Abstract

Intuitively, the treewidth of a graph G measures how close G is to being a tree. The lower the treewidth, the faster we can solve various optimization problems on G, by dynamic programming along the tree structure. In the paper M.Thorup, All Structured Programs have Small Tree-Width and Good Register Allocation [8] it is shown that the control-flow graph of any goto-free C program is at most 6. This result opened for the possibility of applying the dynamic programming bounded treewidth algorithms to various compiler optimization tasks. In this paper we explore this possibility, in particular for Java programs. We first show that even if Java does not have a goto, the labelled break and continue statements are in a sense equally bad, and can be used to construct Java programs that are arbitrarily hard to understand and optimize. For Java programs lacking these labelled constructs Thorup’s result for C still holds, and in the second part of the paper we analyze the treewidth of label-free Java programs empirically. We do this by means of a parser that computes a tree-decomposition of the control-flow graph of a given Java program.

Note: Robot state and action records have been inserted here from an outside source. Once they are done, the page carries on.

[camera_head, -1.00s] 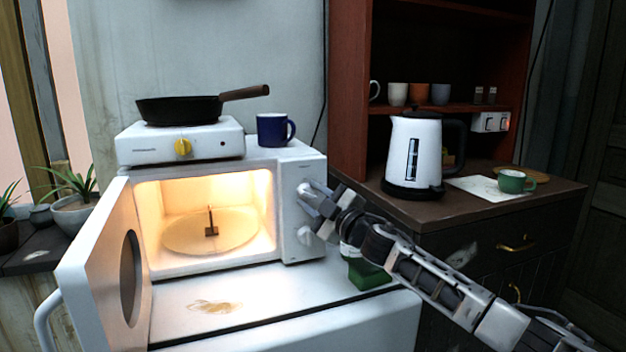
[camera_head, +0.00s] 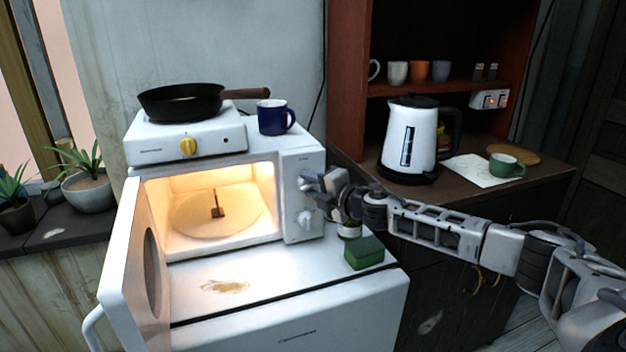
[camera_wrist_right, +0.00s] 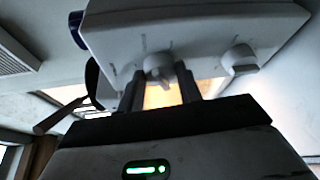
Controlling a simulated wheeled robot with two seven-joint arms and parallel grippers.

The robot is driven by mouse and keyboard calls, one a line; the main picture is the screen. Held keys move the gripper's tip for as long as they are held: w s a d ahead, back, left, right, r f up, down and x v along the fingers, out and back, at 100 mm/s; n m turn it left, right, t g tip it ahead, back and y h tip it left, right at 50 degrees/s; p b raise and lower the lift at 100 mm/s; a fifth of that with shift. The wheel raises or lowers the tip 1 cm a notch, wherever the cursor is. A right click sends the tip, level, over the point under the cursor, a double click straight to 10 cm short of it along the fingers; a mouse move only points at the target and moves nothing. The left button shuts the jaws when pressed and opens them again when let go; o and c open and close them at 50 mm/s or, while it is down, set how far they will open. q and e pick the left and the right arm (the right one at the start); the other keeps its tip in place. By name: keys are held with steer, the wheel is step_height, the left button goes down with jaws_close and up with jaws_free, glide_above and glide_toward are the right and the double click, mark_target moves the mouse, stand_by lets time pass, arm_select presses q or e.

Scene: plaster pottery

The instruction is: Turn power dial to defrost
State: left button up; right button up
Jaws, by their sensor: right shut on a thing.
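The white microwave (camera_head: 208,254) has its door (camera_head: 130,262) open and its inside lit. Its control panel on the right carries two dials, one above the other. My right gripper (camera_head: 308,183) is at the upper dial, and its fingers cover most of that dial in the head view. In the right wrist view the fingers of my right gripper (camera_wrist_right: 162,84) are closed around a dial (camera_wrist_right: 158,68), with the other dial (camera_wrist_right: 240,60) free beside it. The free lower dial (camera_head: 305,219) shows below my gripper in the head view. The dial markings are too small to read. My left gripper is not in view.
A hot plate (camera_head: 150,147) with a black pan (camera_head: 180,103) and a blue mug (camera_head: 272,118) stand on the microwave. A green sponge-like block (camera_head: 364,253) lies below my right arm. A white kettle (camera_head: 408,145) stands on the dark counter at right.

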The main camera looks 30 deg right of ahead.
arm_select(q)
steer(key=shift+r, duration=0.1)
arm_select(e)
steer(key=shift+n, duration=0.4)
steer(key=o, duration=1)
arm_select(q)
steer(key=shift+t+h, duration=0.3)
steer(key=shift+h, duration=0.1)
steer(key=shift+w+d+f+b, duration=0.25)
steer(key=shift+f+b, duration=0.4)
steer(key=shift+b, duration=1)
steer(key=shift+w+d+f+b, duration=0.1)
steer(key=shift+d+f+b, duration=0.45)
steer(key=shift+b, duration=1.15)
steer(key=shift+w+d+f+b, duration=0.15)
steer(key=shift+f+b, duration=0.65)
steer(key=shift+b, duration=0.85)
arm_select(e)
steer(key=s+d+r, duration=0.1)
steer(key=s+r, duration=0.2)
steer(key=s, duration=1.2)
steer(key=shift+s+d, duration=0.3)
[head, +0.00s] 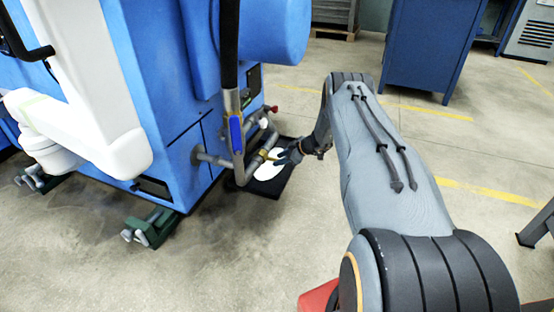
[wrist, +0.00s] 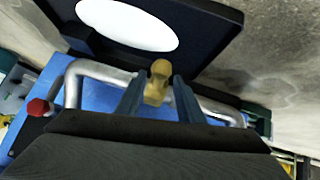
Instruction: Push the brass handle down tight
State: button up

We report on experiments running the parser on several of the Java API packages, and the results tell us that on average the treewidth of the control-flow graph of these Java programs is no more than 2.7. This is the first empirical test of Thorup’s result, and it confirms our suspicion that the upper bounds of treewidth 6, 5 and 4 are rarely met in practice, boding well for the application of treewidth to compiler optimization.